Segundo a polícia, Bianca queria ficar com a casa do pedreiro em Jarinu, cidade vizinha a Jundiaí, e inventou uma fake news para se livrar dele. Ela disse a integrantes do PCC que o ex-marido, com quem tem dois filhos, estaria vendendo drogas em áreas controladas pela facção. A reação foi imediata e um “tabuleiro” foi marcado para decidir o destino do ex-marido de Bianca.
A organização do tribunal do crime foi autorizada pela chefona do tráfico em Jarinu e Várzea Paulista, identificada somente como “Buia”, conforme registros policiais obtidos pelo Metrópoles.

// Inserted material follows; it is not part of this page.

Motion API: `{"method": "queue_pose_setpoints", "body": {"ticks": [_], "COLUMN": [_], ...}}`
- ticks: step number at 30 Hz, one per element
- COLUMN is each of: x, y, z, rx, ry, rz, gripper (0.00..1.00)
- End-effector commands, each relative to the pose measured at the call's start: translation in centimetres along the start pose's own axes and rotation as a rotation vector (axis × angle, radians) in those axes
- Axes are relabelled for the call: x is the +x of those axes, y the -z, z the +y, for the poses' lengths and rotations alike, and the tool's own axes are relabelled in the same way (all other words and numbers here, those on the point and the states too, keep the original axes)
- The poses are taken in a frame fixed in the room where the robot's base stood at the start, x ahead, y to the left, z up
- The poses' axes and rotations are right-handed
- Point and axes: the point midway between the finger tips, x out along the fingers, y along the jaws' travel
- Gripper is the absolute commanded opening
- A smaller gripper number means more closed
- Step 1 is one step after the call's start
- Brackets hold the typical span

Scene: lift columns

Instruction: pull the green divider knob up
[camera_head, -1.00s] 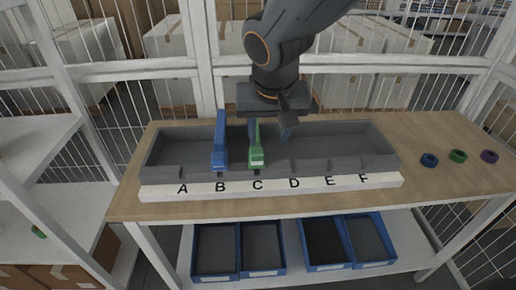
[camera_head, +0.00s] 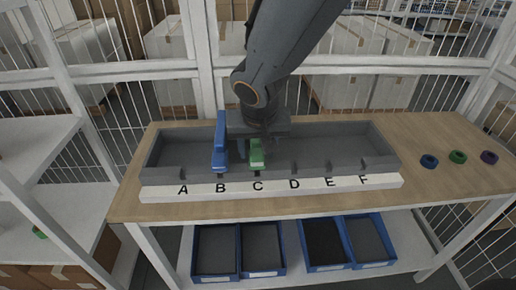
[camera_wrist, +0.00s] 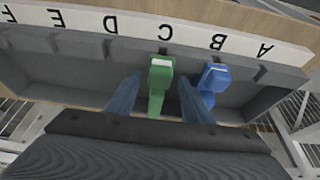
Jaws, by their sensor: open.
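The green divider knob (camera_head: 257,154) stands in the grey trough (camera_head: 335,152) at slot C. In the wrist view the green knob (camera_wrist: 160,80) lies between the two fingers of my gripper (camera_wrist: 158,100), with a gap on each side. My gripper (camera_head: 262,140) is open and low over the trough, and hides part of the green divider in the head view. A blue divider (camera_head: 219,150) stands at slot B; in the wrist view its knob (camera_wrist: 214,78) is close beside one finger.
A white strip (camera_head: 270,186) lettered A to F runs along the trough's front. Blue, green and purple rings (camera_head: 458,157) lie on the wooden table (camera_head: 420,190) at right. Several blue bins (camera_head: 263,248) sit on the shelf below. Slots D to F look empty.

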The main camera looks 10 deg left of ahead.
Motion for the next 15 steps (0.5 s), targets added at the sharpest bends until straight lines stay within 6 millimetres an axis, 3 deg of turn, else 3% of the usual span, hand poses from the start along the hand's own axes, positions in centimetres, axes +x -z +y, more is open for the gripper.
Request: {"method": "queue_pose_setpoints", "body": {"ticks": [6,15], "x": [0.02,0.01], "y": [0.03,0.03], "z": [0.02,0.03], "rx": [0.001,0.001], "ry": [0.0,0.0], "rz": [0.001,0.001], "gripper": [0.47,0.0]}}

Depois disso, Bianca conseguiu convencer o ex-marido a ir de Jarinu até o Morro São Camilo, em Jundiaí, onde seria realizado o “julgamento”, no último dia 19.
Fuga com busão
Só ao chegar ao local o pedreiro descobriu ser vítima de uma emboscada da ex-mulher. Mesmo negando que estivesse traficando drogas, ele foi condenado à morte pelo PCC.

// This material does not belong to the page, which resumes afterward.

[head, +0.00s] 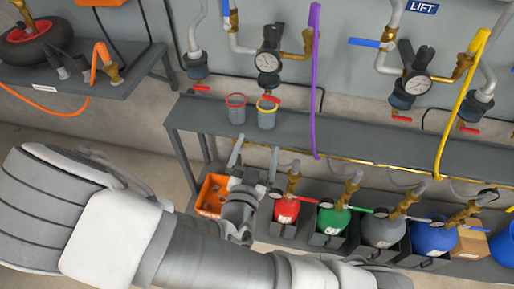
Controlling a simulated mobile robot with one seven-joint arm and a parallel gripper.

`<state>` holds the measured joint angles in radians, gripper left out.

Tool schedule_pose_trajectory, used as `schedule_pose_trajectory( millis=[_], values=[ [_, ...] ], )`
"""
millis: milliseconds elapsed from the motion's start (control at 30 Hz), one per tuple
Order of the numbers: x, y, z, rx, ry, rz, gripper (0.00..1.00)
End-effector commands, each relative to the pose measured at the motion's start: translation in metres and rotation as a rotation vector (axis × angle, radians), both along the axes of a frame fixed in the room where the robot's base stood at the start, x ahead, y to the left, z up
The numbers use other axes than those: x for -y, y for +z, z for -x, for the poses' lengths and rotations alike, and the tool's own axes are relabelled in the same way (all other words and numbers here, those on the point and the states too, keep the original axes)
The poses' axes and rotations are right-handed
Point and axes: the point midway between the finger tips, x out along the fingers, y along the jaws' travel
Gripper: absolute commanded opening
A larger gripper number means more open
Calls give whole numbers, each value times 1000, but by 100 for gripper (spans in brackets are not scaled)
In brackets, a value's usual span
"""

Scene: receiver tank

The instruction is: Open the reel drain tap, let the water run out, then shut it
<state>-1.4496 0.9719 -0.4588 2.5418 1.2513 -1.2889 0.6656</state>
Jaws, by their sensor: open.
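Several small drain taps with red handles hang under dark filter bowls along the wall: one at the left (201,88), one under the left gauge (271,97), one under the right gauge (402,118) and one at the far right (468,128). No reel label is readable, so I cannot tell which is the reel drain tap. No running water is visible. My gripper (256,147) is open and empty, its two grey fingers apart, low in front of the shelf and below the taps.
A red-rimmed cup (236,109) and a yellow-rimmed cup (267,113) stand on the grey shelf (340,146). A purple hose (315,80) and a yellow hose (459,105) hang over it. Red (286,211), green (333,221), grey and blue tanks stand below, beside an orange bin (211,195).

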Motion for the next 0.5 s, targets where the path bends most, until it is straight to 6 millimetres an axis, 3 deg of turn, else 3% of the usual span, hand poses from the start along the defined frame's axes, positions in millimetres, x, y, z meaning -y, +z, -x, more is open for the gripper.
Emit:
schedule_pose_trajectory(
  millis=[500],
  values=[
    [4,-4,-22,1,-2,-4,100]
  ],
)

Num ato de desespero, “sem pensar no que poderia acontecer”, como disse à polícia, o pedreiro se desvencilhou de seus carrascos e correu o mais rápido que pôde. Ele atravessou correndo a região central de Jundiaí e conseguiu embarcar em um ônibus intermunicipal.
O veículo seguia para Jarinu. O pedreiro desceu do ônibus e caminhou até a delegacia da cidade, onde contou sua história e pediu socorro.
A polícia, então, foi à casa da vítima, perto de onde Bianca foi encontrada com drogas. Já Luís Fernando Silva de Souza, o Nando, de 36 anos, disciplina do PCC que iria matar o pedreiro, foi localizado em um boteco. Os dois foram levados à delegacia, onde foram presos em flagrante por sequestro, cárcere privado e associação criminosa.
A defesa de ambos não foi localizada. O espaço segue aberto para manifestações.
O pedreiro, segundo o Metrópoles apurou, não voltou mais para casa, temendo que a “sentença” decorrente da mentira da ex-companheira ainda possa ser cumprida pela facção.
E caso acontecesse, ninguém da comunidade iria comentar.